Limit Environmental Impacts by better managing traffic flow, speeds, and congestion, and using technology to address other vehicle and roadway operational practices.
Promote Innovation by fostering technological advancement and innovation across the ITS Program, continuously pursuing a visionary/exploratory research agenda, and aligning the pace of technology development, adoption, and deployment to meet future transportation needs.
Support Transportation System Information Sharing through the development of standards and systems architectures, and the application of advanced wireless technologies that enable communications among and between vehicles of all types, the infrastructure, and portable devices.
Within the direction and the structure of the ITS Program established by the priorities and themes, individual programs perform the work that produces new systems to advance the goals of the USDOT and the ITS community at large. Program categories provide the necessary structure for research, development, and adoption
of ITS technologies.
These categories reflect modal and external stakeholder input about the areas where attention, focus, and resources should be devoted. The lines between the program categories are not hard and fast; DOT expects that individual programs within these categories will often overlap or share resources, goals, deliverables, and timelines. Program categories include:
Connected Vehicles (CV): The USDOT will focus much of its CV program activities on adoption and eventual deployment of CV systems. CV research, development, and eventual adoption fall into two areas based on activities in the USDOT, including NHTSA plans to issue a proposal by 2016 on vehicle-to-vehicle (V2V) safety messaging.
The first area is V2V communications based on dedicated short-range communications (DSRC) technology. This is the area where NHTSA is continuing to pursue its rulemaking process. DSRC-enabled devices in vehicles that broadcast safety messages may be regulated by the USDOT and thus comprise a certain set of research, development, and adoption questions that are specific to this authority.
The second area includes other CV technologies and communications that are enabled by either DSRC or other networks, such as cellular, Wi-Fi, or satellite.
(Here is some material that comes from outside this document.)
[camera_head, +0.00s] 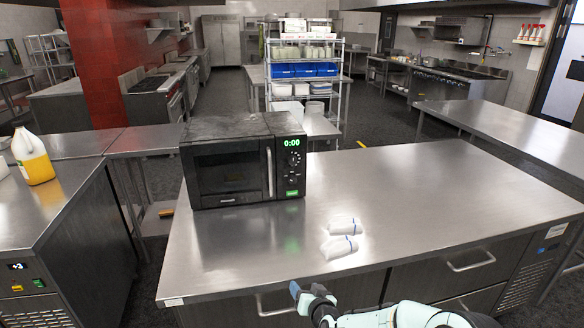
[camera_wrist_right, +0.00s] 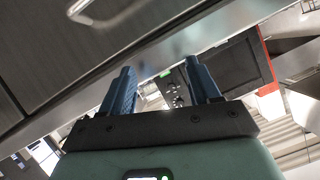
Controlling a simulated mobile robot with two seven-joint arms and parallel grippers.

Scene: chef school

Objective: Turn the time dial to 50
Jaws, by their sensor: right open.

Although the USDOT is not researching regulatory decisions related to these other communications technolo- gies, they are very much a part of the overall research and development foci. The ITS Program will consider how various technologies and communications media will interact and operate within the anticipated CV environment, including safety and other types of applications and messages.
Automation: The automation program will focus on research about automated road- vehicle systems and related technologies that transfer some amount of vehicle control from the driver to the vehicle. Automation technologies offer tremendous possibilities for enhancing safety, mobility, and the environment, but also pose new technical and policy challenges. The focus of the ITS Program in this area will be on the advancement of technology and systems to enable smooth and safe introduction of automated features into the nation’s vehicles and transportation systems.
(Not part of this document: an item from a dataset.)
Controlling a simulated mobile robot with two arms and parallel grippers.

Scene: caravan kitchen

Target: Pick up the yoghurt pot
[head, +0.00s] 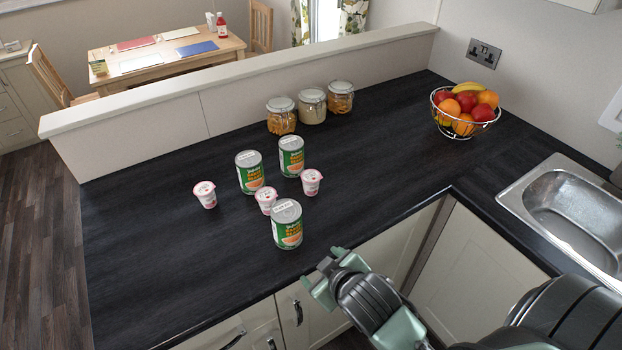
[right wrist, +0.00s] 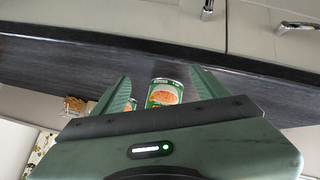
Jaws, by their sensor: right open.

Emerging Capabilities: The USDOT’s emerging capabilities program initiatives will focus on future generations of transportation systems. As the scale of CV implementation grows and automation of transportation systems increases, vehicle manufacturers, infrastructure providers, innovators, and entrepreneurs will discover new opportunities to use the technologies and data generated, while also protecting consumer privacy. Technological advances, new functionality, new applications, new operational concepts, and disruptive innovations will result. The USDOT will track technological, market, and demographic trends throughout the globe and across industries to seek and evaluate emerging capabilities that demonstrate the potential to transform transportation, while also protecting consumer privacy.
Enterprise Data: With increased connectivity among vehicles, organizations, systems, and people, unprecedented amounts of data are being generated. New methods to collect, transmit/transport, sort, store, share, aggregate, fuse, analyze, and apply these data will be needed for management and operations of transportation systems. Enterprise data management initiatives focus on enabling effective data capture from ITS-enabled technologies, including CVs (automobiles, transit, and commercial vehicles), mobile devices, and infrastructure in ways that protect the privacy of users. These activities also focus on enhancing the creation of data environments that enable integration of data from multiple sources for use in transportation research, management, and performance measurement.
Interoperability: Interoperability is essential to ensure effective connectivity among devices and systems. Interoperability focuses on enabling ITS elements in vehicles, devices, infrastructure, and applications to effectively communicate with other parts of the system as needed, regardless of where they are built and where or when they are used. Interoperability will be more critical than ever before with the implementation of CV systems and the introduction of automated transportation systems as system interdependencies increase, not only in number but also in complexity. Standards and architectures must continue to evolve to ensure that technological advancements are reflected, and the required backward compatibility and interoperability are maintained.
Accelerating Deployment:As new ITS technologies and systems evolve into market-ready products, the ITS Program must address questions associated with adoption and deployment. As defined in the plan, adoption includes the phase after testing, when technologies are ready for initial implementation in the “real world.” As technologies transition from adoption to large-scale deployment, the responsibility of support for operators and deployers shifts from research and development to operations. Ensuring a smooth transition from initial adoption (seen as part of the overall research and development lifecycle) to widespread deployment, and working closely with deployers to understand and manage that transition require special attention and detailed programs.
The ITS Strategic Plan was developed with significant stakeholder input from all relevant parties, both within and external to the Department. Close collaboration with all surface transportation modes (highways, rail, transit, motor carriers) and other agencies within the USDOT, such as the National Highway Traffic Safety Administration, helped shape the direction of the plan.